The words threw me into a morass of defensiveness and pique. If I were stricter, the kids would be more well-behaved.

Later, I started crying as I chopped the dinner vegetables. "What's the matter?" Peggy asked.

"You think I should be stricter with the kids. You don't think I'm doing a good job as a mother."

"No!" she said, tears springing to her eyes. "I meant that I wish I were less strict, like you."

Oh.

The next time Peggy came to visit, she had a surprise.

"I got us tickets to a Benise, concert," she said excitedly. "He's coming to perform in Albuquerque. Girls' night out!"

Although I had never heard of Benise, I was happy for some respite.

Roni Benise turned out to be positive-thinking World Music beefcake, the sensitive, intellectual woman's kind.

All evening long, Benise and his entourage did their Glee-ful thing, Benise exhorting us to live our truth, be genuine, enjoy the magic all around us...and seize the day!

I had spent my twenties loving on emo doomers like Lisa Germano and the Smiths. Although Benise was unarguably cheesy, it was the kind of top-notch Manchego that my soul needed.

Most of Benise's fans were women of a certain age who were panting and straining to get his attention. I was just happy to be out of the house.

So when Benise decided to throw his guitar pick out into the audience as a good luck token, I wasn't really paying attention...and then the little plastic pick lodged in my nursing-plumped cleavage. Benise smiled and winked at me, then ran across the stage, sweat droplets flying from his mane like scattered crystals.

Maybe it was a sign.

A few days after I moved out with the kids to a small house nearby, Peggy called.

"I just want you to know that you're still my daughter," she said. "That's not going to change."

"Thank you," I said, and hurried off the phone. I felt ill with guilt and grief over my impending divorce. Her kindness in the midst of her own grief was too much to absorb.

Four years have passed. My ex has moved on, and I've moved on too. Our kids have discovered a lot of resilience, and delight in the presence and involvement of their birth parents' new partners.

I've moved so far on that I'm now partnered with a woman--and very happily so. Benise's exhortations stuck--right in my heart center--along with the pick.
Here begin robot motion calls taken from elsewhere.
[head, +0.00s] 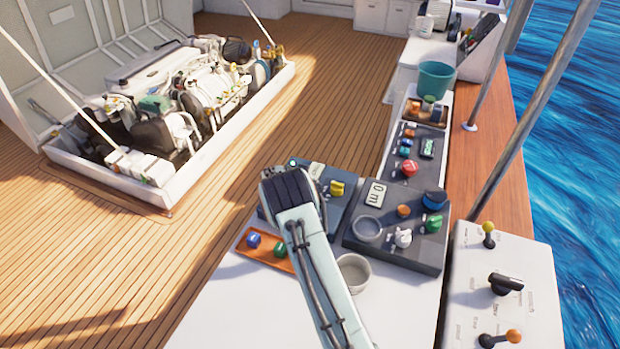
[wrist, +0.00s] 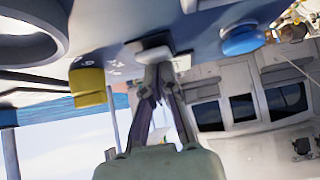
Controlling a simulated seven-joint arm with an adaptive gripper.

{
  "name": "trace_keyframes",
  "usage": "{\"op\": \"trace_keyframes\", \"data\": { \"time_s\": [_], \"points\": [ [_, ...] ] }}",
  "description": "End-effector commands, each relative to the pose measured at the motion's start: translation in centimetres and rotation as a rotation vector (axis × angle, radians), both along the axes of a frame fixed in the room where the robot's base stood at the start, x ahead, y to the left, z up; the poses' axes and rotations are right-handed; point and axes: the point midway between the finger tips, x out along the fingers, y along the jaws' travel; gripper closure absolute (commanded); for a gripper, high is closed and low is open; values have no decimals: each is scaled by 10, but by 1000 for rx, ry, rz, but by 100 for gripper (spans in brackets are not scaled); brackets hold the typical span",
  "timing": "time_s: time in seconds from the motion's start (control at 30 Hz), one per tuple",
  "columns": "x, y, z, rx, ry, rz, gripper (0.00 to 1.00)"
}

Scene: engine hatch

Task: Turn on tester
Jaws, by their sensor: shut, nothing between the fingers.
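A blue panel box (head: 352,207) stands on the white counter, partly hidden behind my arm. In the wrist view, the blue panel face (wrist: 205,30) is at the top, with a white switch-like piece (wrist: 153,53), the yellow knob (wrist: 87,87) and a blue round knob (wrist: 242,40). My gripper (wrist: 158,72) is shut and empty, its tips at the white piece; contact cannot be told. The head view hides my gripper.
A dark panel (head: 400,256) with several knobs stands close on the right. An orange tray (head: 279,262) with blue and green pieces and a grey cup (head: 354,270) are near my arm. A white lever panel (head: 503,300) is at right.

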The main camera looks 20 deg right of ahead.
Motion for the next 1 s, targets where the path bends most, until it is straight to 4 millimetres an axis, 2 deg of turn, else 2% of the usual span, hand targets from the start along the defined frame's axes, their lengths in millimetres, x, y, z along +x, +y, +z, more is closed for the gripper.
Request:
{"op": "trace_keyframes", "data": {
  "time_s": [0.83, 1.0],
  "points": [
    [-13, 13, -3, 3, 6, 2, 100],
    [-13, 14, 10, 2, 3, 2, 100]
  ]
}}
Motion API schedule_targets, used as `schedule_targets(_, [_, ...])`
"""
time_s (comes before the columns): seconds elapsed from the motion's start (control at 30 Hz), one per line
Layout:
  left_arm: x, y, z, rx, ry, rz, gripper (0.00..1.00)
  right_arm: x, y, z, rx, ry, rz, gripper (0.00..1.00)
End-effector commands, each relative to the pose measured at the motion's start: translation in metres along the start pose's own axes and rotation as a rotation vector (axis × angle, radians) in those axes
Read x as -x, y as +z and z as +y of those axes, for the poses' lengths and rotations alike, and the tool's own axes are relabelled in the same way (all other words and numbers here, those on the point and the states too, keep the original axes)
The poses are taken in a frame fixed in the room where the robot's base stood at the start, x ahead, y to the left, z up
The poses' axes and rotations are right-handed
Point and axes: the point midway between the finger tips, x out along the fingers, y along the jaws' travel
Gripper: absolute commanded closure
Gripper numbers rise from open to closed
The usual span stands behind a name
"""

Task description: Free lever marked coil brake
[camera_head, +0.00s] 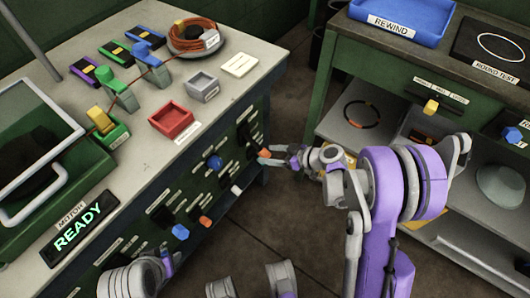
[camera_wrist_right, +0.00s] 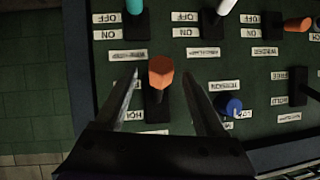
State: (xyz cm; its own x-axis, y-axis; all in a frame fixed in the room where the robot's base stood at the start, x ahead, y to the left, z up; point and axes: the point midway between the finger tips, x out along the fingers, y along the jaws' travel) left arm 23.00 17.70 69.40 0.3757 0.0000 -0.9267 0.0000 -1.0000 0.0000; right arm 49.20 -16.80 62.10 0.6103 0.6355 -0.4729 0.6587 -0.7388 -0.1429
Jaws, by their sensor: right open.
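Several levers stand on the green panel (camera_wrist_right: 60,100) on the bench's side. An orange-knobbed lever (camera_wrist_right: 160,72) stands between the fingers of my right gripper (camera_wrist_right: 161,80) in the wrist view. The fingers are apart, one on each side, with gaps showing. In the head view this orange knob (camera_head: 263,153) is at the tip of my right gripper (camera_head: 278,154). A label near its base seems to read HOLD; its name plate is too blurred to read, so I cannot tell if it is the coil brake. My left gripper is not clearly seen.
A blue knob (camera_wrist_right: 232,105) sits close beside the right finger. Other levers include a black one (camera_wrist_right: 298,92) near a FREE label and an orange one (camera_wrist_right: 298,25). The bench top (camera_head: 240,90) holds trays and a READY display (camera_head: 82,226). A shelf unit (camera_head: 385,65) stands right.

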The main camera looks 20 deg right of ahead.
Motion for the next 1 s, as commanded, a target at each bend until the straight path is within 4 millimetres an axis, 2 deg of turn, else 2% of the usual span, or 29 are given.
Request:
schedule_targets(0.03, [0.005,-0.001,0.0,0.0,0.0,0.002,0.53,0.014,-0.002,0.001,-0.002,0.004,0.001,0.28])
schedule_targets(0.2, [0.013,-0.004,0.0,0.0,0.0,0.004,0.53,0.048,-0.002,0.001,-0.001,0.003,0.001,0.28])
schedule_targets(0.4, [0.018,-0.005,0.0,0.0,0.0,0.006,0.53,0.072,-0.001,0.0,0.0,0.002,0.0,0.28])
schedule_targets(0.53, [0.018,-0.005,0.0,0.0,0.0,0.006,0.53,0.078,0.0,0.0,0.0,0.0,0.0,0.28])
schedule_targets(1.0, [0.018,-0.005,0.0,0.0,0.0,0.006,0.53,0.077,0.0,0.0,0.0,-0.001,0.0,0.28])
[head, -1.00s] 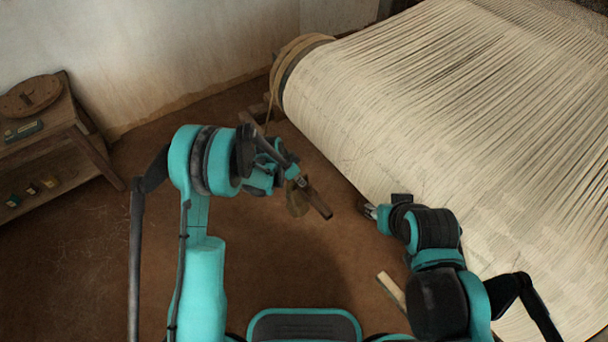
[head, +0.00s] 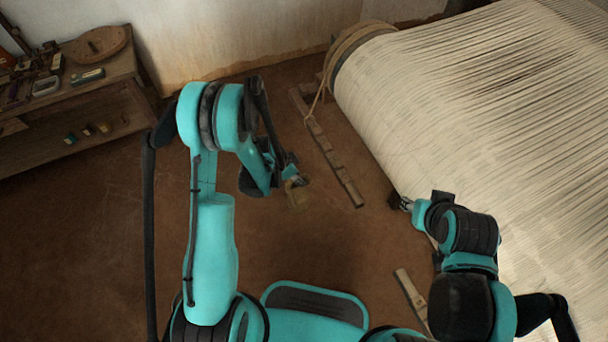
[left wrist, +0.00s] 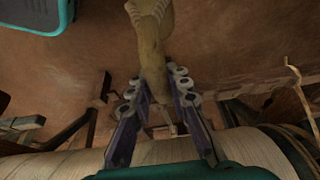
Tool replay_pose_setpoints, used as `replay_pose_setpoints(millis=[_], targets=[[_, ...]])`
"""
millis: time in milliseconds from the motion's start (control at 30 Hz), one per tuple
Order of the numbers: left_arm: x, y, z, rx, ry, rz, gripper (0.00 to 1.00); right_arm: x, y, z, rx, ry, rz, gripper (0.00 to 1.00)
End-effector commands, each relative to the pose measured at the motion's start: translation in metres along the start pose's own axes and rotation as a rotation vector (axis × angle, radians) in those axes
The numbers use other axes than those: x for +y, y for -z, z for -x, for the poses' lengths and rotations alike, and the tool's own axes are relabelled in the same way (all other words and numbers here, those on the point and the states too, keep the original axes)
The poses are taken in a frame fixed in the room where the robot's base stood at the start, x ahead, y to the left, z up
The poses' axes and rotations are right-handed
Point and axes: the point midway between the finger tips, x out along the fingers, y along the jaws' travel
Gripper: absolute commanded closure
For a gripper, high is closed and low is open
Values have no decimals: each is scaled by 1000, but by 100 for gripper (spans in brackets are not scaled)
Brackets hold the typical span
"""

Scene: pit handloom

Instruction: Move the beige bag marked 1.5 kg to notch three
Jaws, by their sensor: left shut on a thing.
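My left gripper (head: 291,178) is shut on a beige bag (head: 298,196), which hangs below the fingers above the brown floor. In the left wrist view the beige bag (left wrist: 152,45) runs up from between the two fingers (left wrist: 160,95), and its marking cannot be read. A wooden bar with notches (head: 334,162) lies to the right of the bag, apart from it, beside the loom's roller. My right gripper (head: 400,203) is at the edge of the warp; its jaws are too small to judge.
The loom's wide pale warp (head: 470,110) fills the right side. A rope (head: 318,98) hangs from its roller end (head: 345,50). A wooden shelf (head: 125,75) with small items stands at left. A wooden strip (head: 411,294) lies near my right arm. The floor between is bare.

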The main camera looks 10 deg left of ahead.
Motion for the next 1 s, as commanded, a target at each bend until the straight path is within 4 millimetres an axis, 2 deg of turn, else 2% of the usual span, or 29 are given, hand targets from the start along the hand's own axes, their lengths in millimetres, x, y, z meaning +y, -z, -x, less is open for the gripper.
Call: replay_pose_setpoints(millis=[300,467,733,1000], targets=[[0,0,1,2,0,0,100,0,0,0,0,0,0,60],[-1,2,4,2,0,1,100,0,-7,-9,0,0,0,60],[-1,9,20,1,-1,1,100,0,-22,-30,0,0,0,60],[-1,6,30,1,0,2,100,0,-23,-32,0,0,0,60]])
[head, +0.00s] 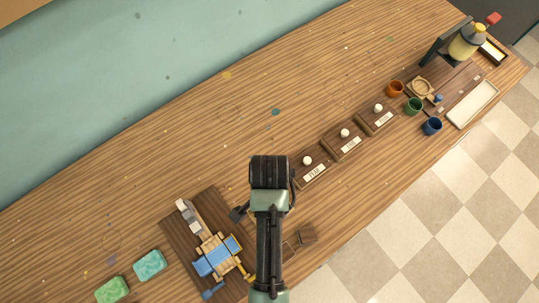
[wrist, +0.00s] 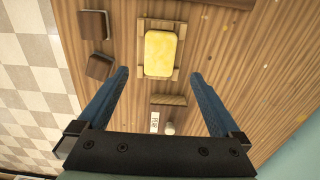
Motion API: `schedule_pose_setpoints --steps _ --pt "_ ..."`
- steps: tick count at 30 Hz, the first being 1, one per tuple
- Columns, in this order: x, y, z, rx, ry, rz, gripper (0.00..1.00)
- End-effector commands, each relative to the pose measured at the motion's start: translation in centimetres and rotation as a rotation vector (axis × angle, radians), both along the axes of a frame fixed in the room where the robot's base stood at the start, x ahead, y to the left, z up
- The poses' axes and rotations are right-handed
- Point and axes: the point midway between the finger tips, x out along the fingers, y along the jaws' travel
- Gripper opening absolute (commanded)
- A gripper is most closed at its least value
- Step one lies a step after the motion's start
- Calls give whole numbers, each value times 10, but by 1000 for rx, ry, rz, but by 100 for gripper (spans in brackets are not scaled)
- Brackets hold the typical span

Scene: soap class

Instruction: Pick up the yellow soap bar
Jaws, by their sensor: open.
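The yellow soap bar (wrist: 161,53) lies in a light wooden slatted holder (wrist: 161,76) in the wrist view, near the top middle. My gripper (wrist: 160,76) is open, with its blue fingers spread to the left and right of the holder's near end. Nothing is between the fingertips, and the bar appears beyond them. In the head view my arm covers the middle of the counter, and I cannot make out the yellow bar there.
Green (head: 112,289) and teal (head: 150,265) bars lie at the lower left. A dark board (head: 178,222) holds a blue-banded wooden item (head: 217,257). Labelled wooden blocks with white knobs (head: 343,145), cups (head: 413,105) and a white tray (head: 473,104) stand to the right. The upper-middle counter is clear.

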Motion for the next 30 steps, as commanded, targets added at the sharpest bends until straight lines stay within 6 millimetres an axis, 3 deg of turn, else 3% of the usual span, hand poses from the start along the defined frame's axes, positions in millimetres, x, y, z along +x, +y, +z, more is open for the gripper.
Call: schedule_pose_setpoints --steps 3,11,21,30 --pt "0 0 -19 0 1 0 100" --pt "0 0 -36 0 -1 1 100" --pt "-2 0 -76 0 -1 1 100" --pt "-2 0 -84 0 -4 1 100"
Live your truth. Be genuine. Enjoy the magic all around you.

And seize the day.

This past week, I flew to San Francisco for business, but decided to stay an extra day to spend some time with Peggy.

She, her son Michael, and one of their bon vivant friends met me for dinner in the city. We walked to the BART (Michael insisted on handling my suitcase), took the train to her house, and Peggy put me up with infinite thoughtfulness. In the morning, she and I and Michael had a wonderful breakfast at the Depot Cafe in San Carlos.

My own father's family is very wedded to trains; three generations have served as conductors. Trains lull me the way others feel soothed in the berth of a sailboat. Sitting with Peggy and Michael in that old train station, surrounded by trains, schedules, and maps, I felt as close to steeped in family--and its attendant grace--as I ever have.

When my mother and father split up, her relationship with my paternal grandmother Marie de facto ended. My mother wept and pined for my grandmother; my grandmother asked about my mother every time I saw her. Neither of them picked up the phone, although I urged them to. Oddly, my grandmother died on the day of my mother's third marriage. A final communication? I wouldn't doubt it.

There's a guide book, Not Your Mother's Divorce, which I haven't read but I've seen because it keeps company with my divorce anthology, Ask Me About My Divorce: Women Open Up About Moving On. Both titles speak to a cheeky, less encumbered experience of divorce. It's not only possible for my generation--it's my ongoing goal. Am I divorced? Yes. But please hold the hairshirt.

This Mother's Day, I honor Peggy, along with my mother and all those who have mothered me--and the ways that motherhood continues to mold, stretch, and sweeten my tart self.

Broken family? The term does not apply any more than catching that pick between my ta-tas makes me a hussy (I earn that title in other ways). I was in the right place at the right time. "Right" may not always refer to the most comfortable place, but nothing worth having ever came easy.